The oak trees are not quite sure of things yet. The day is fully Spring. The sun has been out most of the month, and the animals seem to be dancing at times, chasing each other through and around the branches. Some periwinkle decided to start the wildflower season underneath a fifteen foot tall cedar sapling. It gathers around the trunk, fairly in the shade, and sings with its bright purple flowers to all passers-by. The small sequoia planted in late winter seems to be finding its way in our mountain soil. Don’t get me started about the grasses. Our hills have the texture and color of the emerald isle after our historic rains.
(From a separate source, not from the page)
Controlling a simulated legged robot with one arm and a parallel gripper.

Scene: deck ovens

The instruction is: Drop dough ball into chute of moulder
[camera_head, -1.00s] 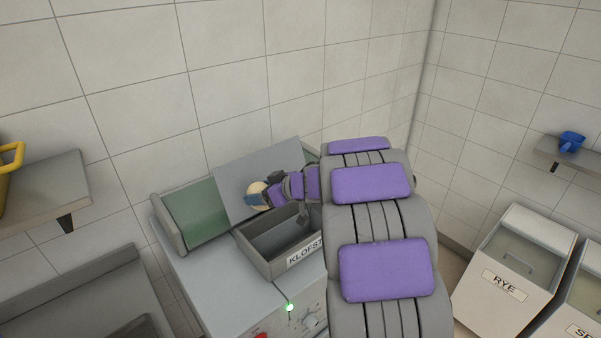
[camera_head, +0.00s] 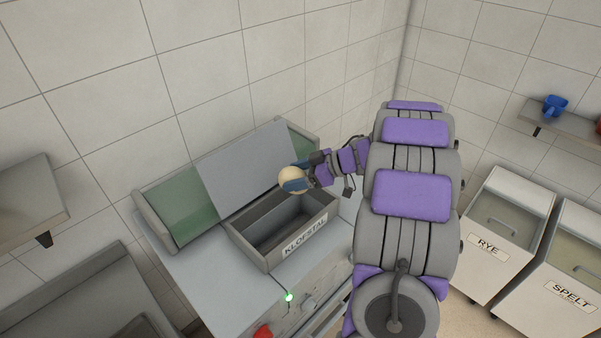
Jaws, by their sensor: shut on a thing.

No word from the oaks. I think I see small buds developing, but I’m not too sure. Old, brown, tattered leaves from last year still hang on. Having stayed in place with snow and storm they will only be pushed out, not pushed off. So, Spring is here but the oaks are cautious, knowing that this is a year in which surprising things happened. Personally, I’m not eager for the oak leaves to be seen in their fullness. For that will mean it is hot out, and I am loving the beautiful chill of the mountain this week.
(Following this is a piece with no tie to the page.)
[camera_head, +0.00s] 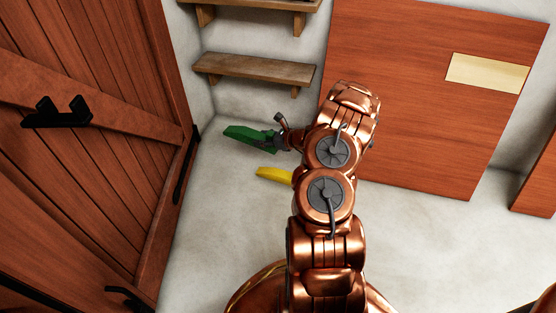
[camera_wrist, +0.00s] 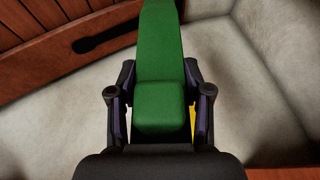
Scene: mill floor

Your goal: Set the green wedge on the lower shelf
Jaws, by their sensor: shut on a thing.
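The green wedge (camera_head: 249,135) is held in my gripper (camera_head: 276,141), left of my arm in the head view. In the wrist view the green wedge (camera_wrist: 160,75) sits between both fingers of my gripper (camera_wrist: 160,105), its long end pointing away. The gripper is shut on it. The lower shelf (camera_head: 255,69) is a wooden plank on brackets on the back wall, above the wedge in the head view. Its visible top looks bare. Its right end is close to my arm.
An upper shelf (camera_head: 262,5) is cut off by the top edge. A yellow thing (camera_head: 273,174) lies below the wedge in the picture, partly hidden by my arm. A plank door (camera_head: 95,130) with black hardware stands left. A reddish wooden panel (camera_head: 430,100) stands right. Pale floor (camera_head: 225,220) is clear.
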It’s a curious thing I haven’t taken note of my soul more this week. Or maybe it is because my soul has endured curious things that I haven’t taken note. Nothing ground-breaking or even particularly interesting. Indeed, one could finish with the first word of that last sentence. This week has had nothing. But, that’s something. Or in that is something which is what makes it all so curious.
I’ve been pulled up as I’ve felt pulled down. Maybe it’s that I’ve felt pulled down as I’ve felt pulled up. Could be that the pulling down is the pulling up, which is the more curious way of looking at things.
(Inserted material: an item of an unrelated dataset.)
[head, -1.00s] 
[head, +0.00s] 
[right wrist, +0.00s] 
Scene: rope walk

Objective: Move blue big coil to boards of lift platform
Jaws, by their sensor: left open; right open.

What I do know is that as I’ve felt the encroaching Nothing in my life I have been driven to find a depth and focus which has eluded me for a long time.
When I first went out to Wheaton, almost twelve years ago now, I found myself in a spiritual environment where loneliness rather totally had its way with me. I wandered out to the front lawn of the school and prayed, “a hundred times a day, and almost as many at night.” Seemingly to no avail. Though I did graduate from there, a miracle of no mean proportions given my financial situation and the ludicrousness of my being there at all. Really, it was there that I became a monk of sorts, for it was in choosing Wheaton that I abandoned my social realities for divine realities. I left my home of California to find God. I had hoped to find more of a life, but in reality I lost a lot of my life in order to taste Eternal life. In those moments I tasted eternity, and that is a flavor which does not depart. It drives a soul, through the darkness, through the Void, into the depths.
This particular depth and focus which I found at Wheaton seems to have sparked back. And while it’s a good thing, it’s not necessarily a happy thing because it is almost entirely driven by the harshness of humility.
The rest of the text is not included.